**Exercise goal**
Give the data below again exactly as written, without its pictures.

**Dataset excerpt**
+ + + +

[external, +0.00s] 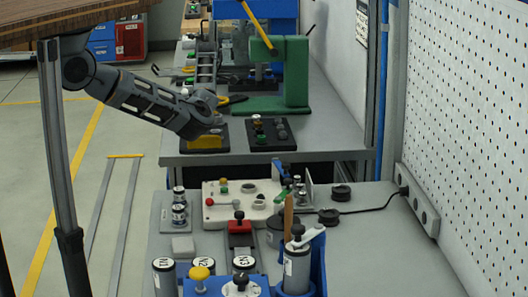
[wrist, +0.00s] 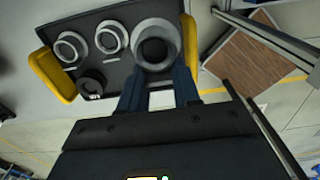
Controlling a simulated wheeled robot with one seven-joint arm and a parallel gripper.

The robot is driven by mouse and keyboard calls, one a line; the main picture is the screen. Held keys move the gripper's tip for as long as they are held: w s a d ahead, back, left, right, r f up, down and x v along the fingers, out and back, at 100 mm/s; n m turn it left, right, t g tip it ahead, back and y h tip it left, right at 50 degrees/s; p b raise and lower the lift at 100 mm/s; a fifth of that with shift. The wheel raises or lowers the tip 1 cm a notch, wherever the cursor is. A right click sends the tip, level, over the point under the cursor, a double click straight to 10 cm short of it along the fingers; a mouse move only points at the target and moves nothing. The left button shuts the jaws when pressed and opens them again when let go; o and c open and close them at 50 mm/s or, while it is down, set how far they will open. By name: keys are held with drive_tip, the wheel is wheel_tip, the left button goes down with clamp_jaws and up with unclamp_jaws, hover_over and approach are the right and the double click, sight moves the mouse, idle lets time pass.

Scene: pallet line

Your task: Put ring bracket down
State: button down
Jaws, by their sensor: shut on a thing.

+ + + +

**Finished exercise**
[external, +0.00s] 
[wrist, +0.00s] 
Controlling a simulated wheeled robot with one seven-joint arm and a parallel gripper.

The robot is driven by mouse and keyboard calls, one a line; the main picture is the screen. Held keys move the gripper's tip for as long as they are held: w s a d ahead, back, left, right, r f up, down and x v along the fingers, out and back, at 100 mm/s; n m turn it left, right, t g tip it ahead, back and y h tip it left, right at 50 degrees/s; p b raise and lower the lift at 100 mm/s; a fifth of that with shift. The wheel raises or lowers the tip 1 cm a notch, wherever the cursor is. A right click sends the tip, level, over the point under the cursor, a double click straight to 10 cm short of it along the fingers; a mouse move only points at the target and moves nothing. The left button shuts the jaws when pressed and opens them again when let go; o and c open and close them at 50 mm/s or, while it is down, set how far they will open. By name: keys are held with drive_tip, the wheel is wheel_tip, the left button goes down with clamp_jaws and up with unclamp_jaws, hover_over and approach are the right and the double click, sight moves the mouse, idle lets time pass.

Scene: pallet line

Your task: Put ring bracket down
State: button down
Jaws, by their sensor: shut on a thing.

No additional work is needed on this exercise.